• **Dataset section**:
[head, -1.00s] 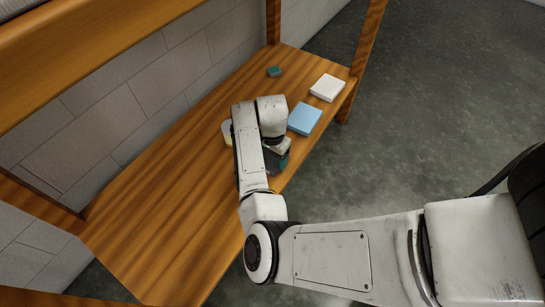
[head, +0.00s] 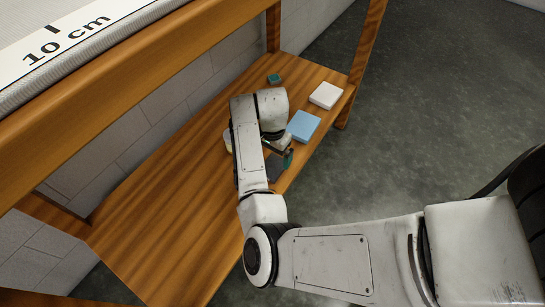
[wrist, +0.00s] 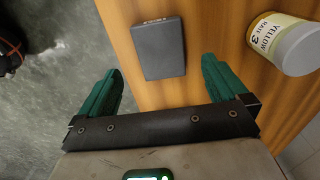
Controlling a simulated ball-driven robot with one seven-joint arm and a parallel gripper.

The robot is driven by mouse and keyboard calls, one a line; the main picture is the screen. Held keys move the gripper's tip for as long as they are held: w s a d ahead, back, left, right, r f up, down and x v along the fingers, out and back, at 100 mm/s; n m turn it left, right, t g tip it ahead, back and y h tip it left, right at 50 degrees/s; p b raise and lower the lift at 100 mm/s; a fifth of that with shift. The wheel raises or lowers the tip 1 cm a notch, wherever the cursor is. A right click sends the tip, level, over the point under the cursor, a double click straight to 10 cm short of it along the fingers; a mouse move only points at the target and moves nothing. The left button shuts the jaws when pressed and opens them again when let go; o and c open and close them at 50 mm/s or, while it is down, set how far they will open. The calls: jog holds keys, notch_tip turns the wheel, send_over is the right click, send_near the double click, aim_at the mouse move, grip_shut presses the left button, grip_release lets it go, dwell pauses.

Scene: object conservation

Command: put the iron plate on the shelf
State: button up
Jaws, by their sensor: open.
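A dark grey rectangular plate, apparently the iron plate (wrist: 160,48), lies flat on the wooden board (wrist: 120,14). It shows in the wrist view beyond the fingertips, between the lines of the fingers and apart from them. In the head view the plate (head: 275,170) is partly hidden by my arm, near the board's right edge. My gripper (wrist: 160,76) has two green fingers spread wide with nothing between them. In the head view my gripper (head: 284,156) is mostly hidden by its own wrist. An upper shelf (head: 150,75) with a wooden edge and grey top runs above the board.
A blue block (head: 303,126), a white block (head: 326,95) and a small teal block (head: 274,79) lie farther along the board. The board's near left part is clear.

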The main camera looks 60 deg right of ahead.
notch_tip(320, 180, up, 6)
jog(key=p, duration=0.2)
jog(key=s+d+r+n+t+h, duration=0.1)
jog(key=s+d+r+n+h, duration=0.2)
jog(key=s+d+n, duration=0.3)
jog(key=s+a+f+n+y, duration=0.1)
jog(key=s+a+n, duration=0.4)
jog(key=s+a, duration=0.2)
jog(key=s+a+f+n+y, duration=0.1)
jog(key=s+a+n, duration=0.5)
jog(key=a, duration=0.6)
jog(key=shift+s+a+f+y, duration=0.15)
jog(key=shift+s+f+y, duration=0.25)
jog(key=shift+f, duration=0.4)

• **What is needed**:
Without including any pictures, reproduce the listing exactly.

• **Exercise solution**:
[head, -1.00s] 
[head, +0.00s] 
[wrist, +0.00s] 
Controlling a simulated ball-driven robot with one seven-joint arm and a parallel gripper.

The robot is driven by mouse and keyboard calls, one a line; the main picture is the screen. Held keys move the gripper's tip for as long as they are held: w s a d ahead, back, left, right, r f up, down and x v along the fingers, out and back, at 100 mm/s; n m turn it left, right, t g tip it ahead, back and y h tip it left, right at 50 degrees/s; p b raise and lower the lift at 100 mm/s; a fifth of that with shift. The wheel raises or lowers the tip 1 cm a notch, wherever the cursor is. A right click sends the tip, level, over the point under the cursor, a double click straight to 10 cm short of it along the fingers; a mouse move only points at the target and moves nothing. The left button shuts the jaws when pressed and opens them again when let go; o and c open and close them at 50 mm/s or, while it is down, set how far they will open. The calls: jog holds keys, notch_tip turns the wheel, send_over is the right click, send_near the double click, aim_at the mouse move, grip_shut presses the left button, grip_release lets it go, dwell pauses.

Scene: object conservation

Command: put the iron plate on the shelf
State: button up
Jaws, by their sensor: open.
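A dark grey rectangular plate, apparently the iron plate (wrist: 160,48), lies flat on the wooden board (wrist: 120,14). It shows in the wrist view beyond the fingertips, between the lines of the fingers and apart from them. In the head view the plate (head: 275,170) is partly hidden by my arm, near the board's right edge. My gripper (wrist: 160,76) has two green fingers spread wide with nothing between them. In the head view my gripper (head: 284,156) is mostly hidden by its own wrist. An upper shelf (head: 150,75) with a wooden edge and grey top runs above the board.
A blue block (head: 303,126), a white block (head: 326,95) and a small teal block (head: 274,79) lie farther along the board. The board's near left part is clear.

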The main camera looks 60 deg right of ahead.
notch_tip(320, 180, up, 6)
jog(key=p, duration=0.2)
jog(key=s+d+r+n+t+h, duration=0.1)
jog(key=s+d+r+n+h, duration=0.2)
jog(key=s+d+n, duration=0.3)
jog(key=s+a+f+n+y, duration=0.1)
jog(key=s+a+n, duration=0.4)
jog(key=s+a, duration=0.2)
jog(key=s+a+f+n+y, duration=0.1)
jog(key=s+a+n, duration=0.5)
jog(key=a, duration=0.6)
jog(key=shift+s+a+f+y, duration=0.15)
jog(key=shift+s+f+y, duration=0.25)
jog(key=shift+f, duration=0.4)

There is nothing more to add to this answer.